* **Task statement**
Nothing but the lines from the one with "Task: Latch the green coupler" to the final line should be returned, each exactly as it appears.

start Material

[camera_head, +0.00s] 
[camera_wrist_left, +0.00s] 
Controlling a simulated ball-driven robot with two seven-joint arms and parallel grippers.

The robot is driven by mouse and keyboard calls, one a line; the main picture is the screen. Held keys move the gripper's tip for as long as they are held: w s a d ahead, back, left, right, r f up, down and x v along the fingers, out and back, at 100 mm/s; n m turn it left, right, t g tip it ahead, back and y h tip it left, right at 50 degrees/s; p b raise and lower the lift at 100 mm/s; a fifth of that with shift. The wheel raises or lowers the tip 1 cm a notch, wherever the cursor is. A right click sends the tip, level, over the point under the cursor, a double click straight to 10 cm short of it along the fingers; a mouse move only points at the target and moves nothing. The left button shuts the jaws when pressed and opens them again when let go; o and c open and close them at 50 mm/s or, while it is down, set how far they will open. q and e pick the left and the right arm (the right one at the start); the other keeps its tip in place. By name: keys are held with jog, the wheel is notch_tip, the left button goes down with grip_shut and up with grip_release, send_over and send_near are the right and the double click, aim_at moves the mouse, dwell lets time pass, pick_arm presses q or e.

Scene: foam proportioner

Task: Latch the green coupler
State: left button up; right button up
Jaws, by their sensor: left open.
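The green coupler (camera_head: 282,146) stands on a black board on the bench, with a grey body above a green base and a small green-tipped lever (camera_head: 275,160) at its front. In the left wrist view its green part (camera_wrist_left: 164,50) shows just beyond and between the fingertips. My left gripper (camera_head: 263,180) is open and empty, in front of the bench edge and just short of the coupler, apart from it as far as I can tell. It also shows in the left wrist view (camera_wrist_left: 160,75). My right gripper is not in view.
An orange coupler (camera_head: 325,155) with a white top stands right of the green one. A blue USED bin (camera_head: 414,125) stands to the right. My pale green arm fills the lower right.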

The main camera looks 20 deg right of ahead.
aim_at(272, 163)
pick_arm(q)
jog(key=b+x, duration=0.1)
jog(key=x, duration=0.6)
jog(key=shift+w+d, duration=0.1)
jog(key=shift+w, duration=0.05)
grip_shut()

end Material

* **Result of this exercise**
Task: Latch the green coupler
State: left button up; right button up
Jaws, by their sensor: left open.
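The green coupler (camera_head: 282,146) stands on a black board on the bench, with a grey body above a green base and a small green-tipped lever (camera_head: 275,160) at its front. In the left wrist view its green part (camera_wrist_left: 164,50) shows just beyond and between the fingertips. My left gripper (camera_head: 263,180) is open and empty, in front of the bench edge and just short of the coupler, apart from it as far as I can tell. It also shows in the left wrist view (camera_wrist_left: 160,75). My right gripper is not in view.
An orange coupler (camera_head: 325,155) with a white top stands right of the green one. A blue USED bin (camera_head: 414,125) stands to the right. My pale green arm fills the lower right.

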The main camera looks 20 deg right of ahead.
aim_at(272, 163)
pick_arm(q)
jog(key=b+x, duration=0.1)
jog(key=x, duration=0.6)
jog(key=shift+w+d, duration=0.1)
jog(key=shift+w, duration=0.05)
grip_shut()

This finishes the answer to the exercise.